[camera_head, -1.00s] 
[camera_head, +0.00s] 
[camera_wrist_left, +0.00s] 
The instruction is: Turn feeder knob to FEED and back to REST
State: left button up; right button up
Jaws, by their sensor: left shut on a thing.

★ ★ ★ ★ ★ ★ ★

AIM:
Give back the lines above exactly, from the one with "State: left button up; right button up" through the last line.

ANSWER TO THIS PROBLEM:
State: left button up; right button up
Jaws, by their sensor: left shut on a thing.

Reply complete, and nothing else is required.